How can I make my boots warmer?

G'day Gear Guy, I off to Peru in June for some high altitude climbing and I love all my toes. I currently have Salomon Mountain Guide 8's leather boots. I not a fan of plastics and looking to see how I can upgrade the warmth of my Salomons. What would be your recommendation for gaiters/overboots? Would this be enough? Cheers, Greg Brisbane, Queensland, Australia

Sep 18, 2003
Outside
Outside Magazine
A: It really is up to you. You don't mention specifically what peaks, so I can't say "yes" or "no." Certainly, there are plenty of big, cold South American mountains where, like 'em or not, plastics are the way to go. But you can do several things to your Salomons to make them more cold resistant. First, make sure you've got good socks -— wicking liners, of course, with a heavy wool sock such as Smartwool Expedition ($16 U.S.). You also could add some vapor barrier liner socks (Climb High's are $25) which are thin, waterproof nylon oversocks that keep your feet warmer by reducing evaporative cooling. They go in between the liners and the oversocks. But take extra liners—VBL socks will make your feet sweat.

The next thing you can do is replace the stock insoles with insulated insoles. Here in the U.S. we can get what are called Insolator insoles ($8), which are three-layer devices that include Thermolite and neoprene and that help prevent cold from coming through the bottom of your boot. Depending on how much room you have in your boots (keep in mind your feet will swell at high altitude), they may simply fit inside over your regular insoles.

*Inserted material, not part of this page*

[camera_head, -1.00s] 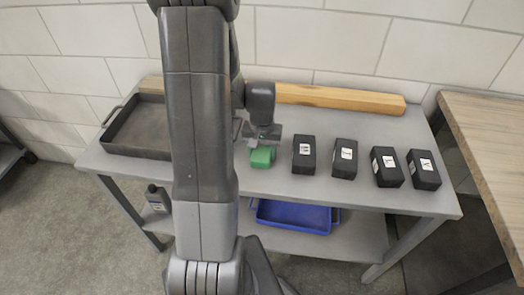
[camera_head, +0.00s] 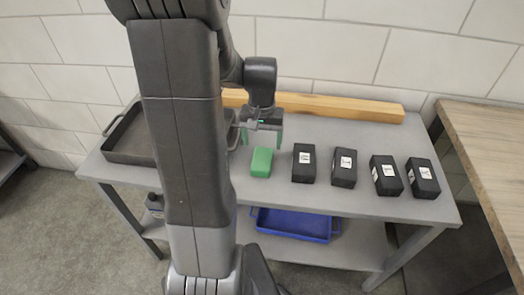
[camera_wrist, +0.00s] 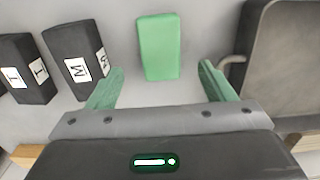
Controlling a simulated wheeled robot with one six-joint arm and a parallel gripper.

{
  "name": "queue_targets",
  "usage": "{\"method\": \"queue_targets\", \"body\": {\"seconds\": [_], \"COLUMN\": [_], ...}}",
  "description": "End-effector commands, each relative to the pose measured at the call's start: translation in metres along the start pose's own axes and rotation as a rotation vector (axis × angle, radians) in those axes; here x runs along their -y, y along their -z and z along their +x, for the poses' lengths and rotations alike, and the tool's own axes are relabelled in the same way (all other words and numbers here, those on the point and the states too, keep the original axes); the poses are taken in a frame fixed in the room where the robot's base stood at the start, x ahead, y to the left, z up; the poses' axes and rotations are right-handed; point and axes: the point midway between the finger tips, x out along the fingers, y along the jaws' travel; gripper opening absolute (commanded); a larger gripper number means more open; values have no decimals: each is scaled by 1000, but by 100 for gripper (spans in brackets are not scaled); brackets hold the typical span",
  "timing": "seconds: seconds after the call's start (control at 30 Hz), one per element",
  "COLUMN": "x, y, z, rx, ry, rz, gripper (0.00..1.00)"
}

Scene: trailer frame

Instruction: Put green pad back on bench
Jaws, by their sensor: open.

Lastly, of course, are overboots. The very best, in my view, are Outdoor Research Brooks Ranger Overboots ($125). These are full overboots that completely enclose the boot. Gore-Tex uppers, foam insulation, very, very warm.

Take these preceding steps and your Salomon boots will be very warm indeed. But if your route guides advise you to prepare for extended bouts of sub-zero (F) weather, then plan on taking plastics.